The administrative penalties, which are worth around $356 million at current exchange rates, have been issued by Ireland’s Data Protection Commission (DPC) under the European Union’s General Data Protection Regulation (GDPR) which found a raft of breaches — including the lawfulness, fairness and transparency of its data processing in this area.

The GDPR requires that uses of people’s information have a proper legal basis. In this case the justifications LinkedIn had relied upon to run its tracking ads business were found to be invalid. It also did not properly inform users about its uses of their information, per the DPC’s decision.

LinkedIn had sought to claim (variously) “consent”-, “legitimate interests”- and “contractual necessity”-based legal bases for processing people’s information — when obtained directly and/or from third parties — to track and profile its users for behavioral advertising. However the DPC found none were valid. LinkedIn also failed to comply with the GDPR principles of transparency and fairness.

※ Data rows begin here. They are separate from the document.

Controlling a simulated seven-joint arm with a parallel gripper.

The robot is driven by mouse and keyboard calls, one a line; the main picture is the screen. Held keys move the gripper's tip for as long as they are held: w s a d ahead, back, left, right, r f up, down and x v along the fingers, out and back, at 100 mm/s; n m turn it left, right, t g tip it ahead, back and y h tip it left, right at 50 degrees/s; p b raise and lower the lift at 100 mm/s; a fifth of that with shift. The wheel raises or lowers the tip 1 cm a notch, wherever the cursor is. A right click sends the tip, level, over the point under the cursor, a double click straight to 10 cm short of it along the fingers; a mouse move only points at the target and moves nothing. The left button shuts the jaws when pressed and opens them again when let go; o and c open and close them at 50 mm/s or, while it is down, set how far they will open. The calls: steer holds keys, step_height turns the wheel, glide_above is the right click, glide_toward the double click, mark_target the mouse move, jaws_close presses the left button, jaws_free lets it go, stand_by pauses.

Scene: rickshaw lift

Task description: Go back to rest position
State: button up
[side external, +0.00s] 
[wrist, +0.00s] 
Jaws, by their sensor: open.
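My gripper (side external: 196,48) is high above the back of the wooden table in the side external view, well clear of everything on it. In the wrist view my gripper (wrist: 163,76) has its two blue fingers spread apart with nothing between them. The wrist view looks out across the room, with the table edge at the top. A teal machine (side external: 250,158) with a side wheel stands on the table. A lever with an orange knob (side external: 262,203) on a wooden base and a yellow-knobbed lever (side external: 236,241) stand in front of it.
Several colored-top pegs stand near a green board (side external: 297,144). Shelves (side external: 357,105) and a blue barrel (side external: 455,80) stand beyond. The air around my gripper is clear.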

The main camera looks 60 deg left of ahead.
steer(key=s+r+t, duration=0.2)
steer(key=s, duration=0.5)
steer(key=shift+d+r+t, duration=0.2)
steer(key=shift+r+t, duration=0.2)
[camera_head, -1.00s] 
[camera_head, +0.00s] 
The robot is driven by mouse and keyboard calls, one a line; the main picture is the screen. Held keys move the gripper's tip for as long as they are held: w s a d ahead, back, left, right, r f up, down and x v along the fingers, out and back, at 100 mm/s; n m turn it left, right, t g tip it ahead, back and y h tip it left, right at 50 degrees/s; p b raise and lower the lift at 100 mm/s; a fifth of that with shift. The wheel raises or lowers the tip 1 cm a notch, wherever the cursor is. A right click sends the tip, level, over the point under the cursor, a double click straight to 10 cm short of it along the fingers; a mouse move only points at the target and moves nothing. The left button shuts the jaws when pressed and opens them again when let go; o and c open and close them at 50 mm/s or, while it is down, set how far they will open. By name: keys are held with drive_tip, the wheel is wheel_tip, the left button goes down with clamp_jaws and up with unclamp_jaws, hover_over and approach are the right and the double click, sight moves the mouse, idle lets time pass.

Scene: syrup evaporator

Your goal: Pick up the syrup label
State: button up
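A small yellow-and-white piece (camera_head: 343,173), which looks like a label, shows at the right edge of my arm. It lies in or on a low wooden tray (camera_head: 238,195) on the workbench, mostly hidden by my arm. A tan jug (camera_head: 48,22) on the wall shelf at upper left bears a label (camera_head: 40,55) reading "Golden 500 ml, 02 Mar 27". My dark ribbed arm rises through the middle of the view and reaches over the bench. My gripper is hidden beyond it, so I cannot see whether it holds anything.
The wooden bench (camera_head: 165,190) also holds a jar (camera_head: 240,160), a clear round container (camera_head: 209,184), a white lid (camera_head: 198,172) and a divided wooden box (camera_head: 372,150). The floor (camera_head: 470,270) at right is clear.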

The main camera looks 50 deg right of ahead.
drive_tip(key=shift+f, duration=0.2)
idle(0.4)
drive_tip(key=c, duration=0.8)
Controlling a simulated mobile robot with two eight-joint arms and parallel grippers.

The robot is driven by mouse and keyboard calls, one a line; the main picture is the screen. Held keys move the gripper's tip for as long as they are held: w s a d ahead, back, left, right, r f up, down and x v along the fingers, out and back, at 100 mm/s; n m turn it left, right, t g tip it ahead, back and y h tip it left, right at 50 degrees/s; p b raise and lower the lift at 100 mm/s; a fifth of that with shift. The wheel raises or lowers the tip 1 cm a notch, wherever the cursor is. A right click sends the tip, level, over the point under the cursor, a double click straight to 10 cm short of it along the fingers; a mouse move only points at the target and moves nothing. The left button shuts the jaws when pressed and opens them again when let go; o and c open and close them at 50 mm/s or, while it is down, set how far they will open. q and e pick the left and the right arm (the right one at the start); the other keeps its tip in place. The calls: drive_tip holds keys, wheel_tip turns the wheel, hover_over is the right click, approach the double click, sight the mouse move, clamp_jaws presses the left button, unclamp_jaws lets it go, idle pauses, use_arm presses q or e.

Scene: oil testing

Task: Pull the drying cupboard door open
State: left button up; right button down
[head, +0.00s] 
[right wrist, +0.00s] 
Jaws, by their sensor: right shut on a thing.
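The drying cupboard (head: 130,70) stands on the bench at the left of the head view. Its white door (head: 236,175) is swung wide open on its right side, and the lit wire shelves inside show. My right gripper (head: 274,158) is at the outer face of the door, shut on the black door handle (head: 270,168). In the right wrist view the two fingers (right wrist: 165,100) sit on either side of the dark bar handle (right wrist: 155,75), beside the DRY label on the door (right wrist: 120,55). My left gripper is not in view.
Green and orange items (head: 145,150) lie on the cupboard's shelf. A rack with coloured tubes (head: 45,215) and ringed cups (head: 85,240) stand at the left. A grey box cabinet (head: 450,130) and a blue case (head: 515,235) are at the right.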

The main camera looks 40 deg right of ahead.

Commenting in a statement, DPC deputy commissioner Graham Doyle said: “The lawfulness of processing is a fundamental aspect of data protection law and the processing of personal data without an appropriate legal basis is a clear and serious violation of a data subjects’ fundamental right to data protection.”

The size of the sanction catapults the professional social network into a mid table position in the top ten biggest GDPR penalties on Big Tech. And while this is not the first time LinkedIn has been slapped for regional data protection violations it is certainly it’s most significant sanction to date. (Albeit, the company was keen to flag that the size of the fine was less than the amount Microsoft set aside in an earlier 10-K disclosure alerting investors that it expected a sanction.)

The case against LinkedIn originated with a complaint in France in 2018 by the digital rights non-profit La Quadrature Du Net. The country’s data protection authority then passed the complaint to the DPC, on account of its role as lead oversight body for Microsoft’s GDPR compliance.

The DPC instigated a complaint-based investigation in August 2018 — before finally going on to submit its draft decision to other interested data protection authorities almost a full six years later (in July 2024). After no objections were raised the decision was finalized and the enforcement has now been made public.

As well as being fined, LinkedIn has been given three months to bring its European operations into compliance with the GDPR.

LinkedIn spokesman Jonny Wing pointed TechCrunch to a statement put out on the company’s press room regarding the sanction in which it wrote: “Today the Irish Data Protection Commission (IDPC) reached a final decision on claims from 2018 about some of our digital advertising efforts in the EU. While we believe we have been in compliance with the General Data Protection Regulation (GDPR), we are working to ensure our ad practices meet this decision by the IDPC’s deadline.”